SI.com: Do you think he expects sympathy from this admission?

Verducci: No. I think he expects people will simply give him a fair shake. Rose is incapable of introspection. His basic premise in the book is, "Hey, I screwed up. Do what you want with me." It's a rather unemotional tack, and his tone is decidedly unapologetic, but not surprising given his nature. If you're waiting for him to throw himself on his sword, that's not going to happen.

SI.com: How do you expect Rose's former teammates, especially guys like Schmidt and Joe Morgan, who have been vocal about his need to change his ways, to respond to the book?

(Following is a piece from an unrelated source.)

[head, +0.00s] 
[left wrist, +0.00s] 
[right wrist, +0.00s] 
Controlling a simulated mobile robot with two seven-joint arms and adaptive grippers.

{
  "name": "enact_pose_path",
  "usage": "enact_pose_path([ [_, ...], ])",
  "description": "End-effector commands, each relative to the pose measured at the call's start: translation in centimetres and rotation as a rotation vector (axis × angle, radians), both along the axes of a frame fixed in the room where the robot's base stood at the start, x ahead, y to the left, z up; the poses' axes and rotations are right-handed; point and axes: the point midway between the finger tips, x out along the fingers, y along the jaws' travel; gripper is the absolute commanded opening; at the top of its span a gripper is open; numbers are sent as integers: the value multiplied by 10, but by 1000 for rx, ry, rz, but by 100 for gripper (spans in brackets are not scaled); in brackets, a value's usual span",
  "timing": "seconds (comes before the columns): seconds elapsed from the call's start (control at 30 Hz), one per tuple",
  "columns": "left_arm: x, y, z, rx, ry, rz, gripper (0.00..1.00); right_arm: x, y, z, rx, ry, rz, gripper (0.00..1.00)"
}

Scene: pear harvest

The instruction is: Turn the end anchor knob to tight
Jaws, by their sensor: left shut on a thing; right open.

Verducci: I think they'll be encouraged that Rose has finally taken this first step -- admitting publicly that he did bet on baseball. I think Morgan will stay out of the way and let Rose speak for himself. Schmidt has clearly been Rose's major benefactor. It's likely Rose's initial meeting with Selig wouldn't have happened without Schmidt's involvement. Rose is a very naïve guy. He admits in the book that he's too quick to adopt and trust people he meets incidentally. Someone like Schmidt is a rare influence in Rose's life, and as much of a true friend as Rose has perhaps ever had.

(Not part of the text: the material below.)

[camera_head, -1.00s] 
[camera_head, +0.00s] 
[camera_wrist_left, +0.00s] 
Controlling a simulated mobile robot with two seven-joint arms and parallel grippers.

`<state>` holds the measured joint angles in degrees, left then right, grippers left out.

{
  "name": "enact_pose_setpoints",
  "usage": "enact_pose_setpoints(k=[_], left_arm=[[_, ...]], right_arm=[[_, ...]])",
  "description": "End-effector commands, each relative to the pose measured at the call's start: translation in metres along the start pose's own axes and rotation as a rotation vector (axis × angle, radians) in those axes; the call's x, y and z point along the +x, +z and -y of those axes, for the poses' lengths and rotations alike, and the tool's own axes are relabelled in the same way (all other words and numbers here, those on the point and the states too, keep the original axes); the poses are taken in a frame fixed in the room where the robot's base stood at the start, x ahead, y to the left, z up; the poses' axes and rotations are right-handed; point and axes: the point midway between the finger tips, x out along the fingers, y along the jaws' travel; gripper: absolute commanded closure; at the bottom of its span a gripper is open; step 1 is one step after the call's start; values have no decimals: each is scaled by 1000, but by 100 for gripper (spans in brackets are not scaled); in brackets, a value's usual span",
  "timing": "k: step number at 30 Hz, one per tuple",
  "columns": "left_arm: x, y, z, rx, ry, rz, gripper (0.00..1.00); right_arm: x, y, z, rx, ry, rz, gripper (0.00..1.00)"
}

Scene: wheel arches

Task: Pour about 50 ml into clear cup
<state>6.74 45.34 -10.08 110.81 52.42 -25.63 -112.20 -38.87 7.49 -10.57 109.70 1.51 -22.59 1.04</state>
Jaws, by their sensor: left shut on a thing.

SI.com: What do you think the public reaction will be?

Verducci: I'm really curious to see how fans react to this. Rose has remained far more popular than I could imagine all these years, especially in the way he has been perceived as being victimized by baseball. If you believed he had been wronged, do you now hold it against him that he was lying for all these years? And does he go far enough toward explaining himself? My guess is that in Cincinnati, where he's still revered, that he be wildly popular no matter what he does. Outside Cincy, it'll be interesting to see what the reaction is. I think fans want to forgive him, but they need to see at least a pilot light of contrition. I think the commissioner really took note of the ovations Rose received in Atlanta in 1999 and in San Francisco in 2002. He's going to be watching the fallout from this confession very closely.

Sports Illustrated senior writer Tom Verducci covers baseball for the magazine and is a regular contributor to SI.com.